The same memo laid out severance terms that include 20 weeks of pay plus one additional week for each year of tenure, continued equity vesting through the end of May, six months of health care, permission to keep company devices, and $5,000 in transition support, with variations outside the U.S.
| Item | Metric | Source |
|---|---|---|
| Headcount baseline | 10,205 full-time employees (Dec. 31, 2025) | 10-K |
| Workforce plan scale | 10,000+ to just under 6,000 (“nearly half”); “more than 40%” in filing | 8-K |
| Estimated charges, timing | $450M–$500M, mostly Q1 FY2026; substantially complete by end of Q2 FY2026 | 8-K |
| 2026 targets | $12.2B gross profit; $3.2B adjusted operating income (26% margin) | Shareholder letter |
| Severance terms (headline) | 20 weeks + 1 week per year; equity through end of May; 6 months health coverage; $5,000 support | Jack |
The filing’s charge range also provides a quick check of the scale of the restructuring beyond severance.
Dividing $450 million to $500 million by roughly 4,000 impacted roles yields about $112,000 to $125,000 per role, a combined figure that can include cash costs, benefits, and other items reflected in restructuring accounting.

What the restructuring signals about Block’s cost discipline and AI pivot
Block is also asking the market to take its “intelligence-native” framing as an execution plan, not a theme. In its shareholder letter, the company described “intelligence” as part of how it decides, manages risk, builds products, and serves customers, and it pointed to “proactive intelligence” efforts and Cash App testing that includes Moneybot.
The wager embedded in the stock move is that a smaller workforce can maintain product velocity and controls while the cost structure resets toward the company’s 2026 margin goal, with the next one to two quarters serving as the first test window as charges land and teams reorganize.
The layoff framing also lands in a labor-market dataset where companies increasingly cite AI alongside restructuring. Challenger, Gray & Christmas reported 108,435 U.S. job cuts in January 2026, up 118% from a year earlier, and said AI was cited for 7,624 cuts, about 7% of the month’s total, per its January 2026 report.
The firm also tallied 54,836 AI-cited job cut plans in 2025 and wrote that markets appear to reward companies that mention AI.
A counterpoint has emerged that some companies may lean on AI branding while cutting for broader reasons.
For crypto-oriented investors, Block’s equity narrative still carries Bitcoin-linked swing factors even when the catalyst is headcount.

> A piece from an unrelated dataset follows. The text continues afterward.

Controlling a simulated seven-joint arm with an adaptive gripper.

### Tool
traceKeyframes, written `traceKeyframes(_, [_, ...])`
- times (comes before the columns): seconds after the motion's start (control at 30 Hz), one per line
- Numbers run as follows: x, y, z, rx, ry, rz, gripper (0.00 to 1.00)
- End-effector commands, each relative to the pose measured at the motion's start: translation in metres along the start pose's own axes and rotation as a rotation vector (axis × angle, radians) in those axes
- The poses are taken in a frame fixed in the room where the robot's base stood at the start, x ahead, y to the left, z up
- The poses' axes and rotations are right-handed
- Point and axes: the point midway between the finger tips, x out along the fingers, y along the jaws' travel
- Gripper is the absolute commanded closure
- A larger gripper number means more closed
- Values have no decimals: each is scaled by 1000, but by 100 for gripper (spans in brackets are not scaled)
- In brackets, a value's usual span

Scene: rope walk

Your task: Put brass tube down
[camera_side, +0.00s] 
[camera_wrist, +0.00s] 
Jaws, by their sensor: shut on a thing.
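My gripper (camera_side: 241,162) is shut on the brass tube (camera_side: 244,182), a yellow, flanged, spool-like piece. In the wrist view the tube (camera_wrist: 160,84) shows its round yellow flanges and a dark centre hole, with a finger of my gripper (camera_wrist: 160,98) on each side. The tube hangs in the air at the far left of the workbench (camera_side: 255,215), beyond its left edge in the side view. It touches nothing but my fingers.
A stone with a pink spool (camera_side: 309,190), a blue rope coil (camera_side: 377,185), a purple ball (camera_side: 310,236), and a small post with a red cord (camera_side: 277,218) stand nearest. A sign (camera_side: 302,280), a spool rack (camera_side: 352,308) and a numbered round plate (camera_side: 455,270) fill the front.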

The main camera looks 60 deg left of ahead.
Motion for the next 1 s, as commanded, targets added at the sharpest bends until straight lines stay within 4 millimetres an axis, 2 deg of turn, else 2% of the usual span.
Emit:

The company said it continues to ship Proto bitcoin mining units, and it reported that fourth-quarter 2025 net income included a $234 million negative impact from bitcoin remeasurement, compared with a $252 million benefit in the year-ago quarter.
Block also disclosed a fourth-quarter repurchase of 11.9 million shares for $790 million, leaving $5.3 billion in authorized repurchases.
Recent developments (March 05, 2026, 11:39)
- March 3, 2026: Block leadership participated in the Morgan Stanley Technology, Media & Telecom Conference, reiterating its “AI-era” operating model framing for the restructuring.
- March 5, 2026: Market calendars continue to point to the company’s next earnings report as the nearest scheduled catalyst for updated cost and margin detail.
- March 5, 2026: Block’s investor-relations hub continues to route readers to the same quarter materials referenced in this story (shareholder letter, prepared remarks, and related SEC filings), with no separate standalone update posted to the workforce-plan narrative on the IR news feed since the earnings release window.
For readers tracking what changes next, the next verifiable “check” on the restructuring narrative will come when Block reports its next quarter and updates guidance and risk disclosures, especially around how quickly the company can absorb restructuring charges while keeping product delivery on track across Cash App, Square, and its Bitcoin-adjacent initiatives.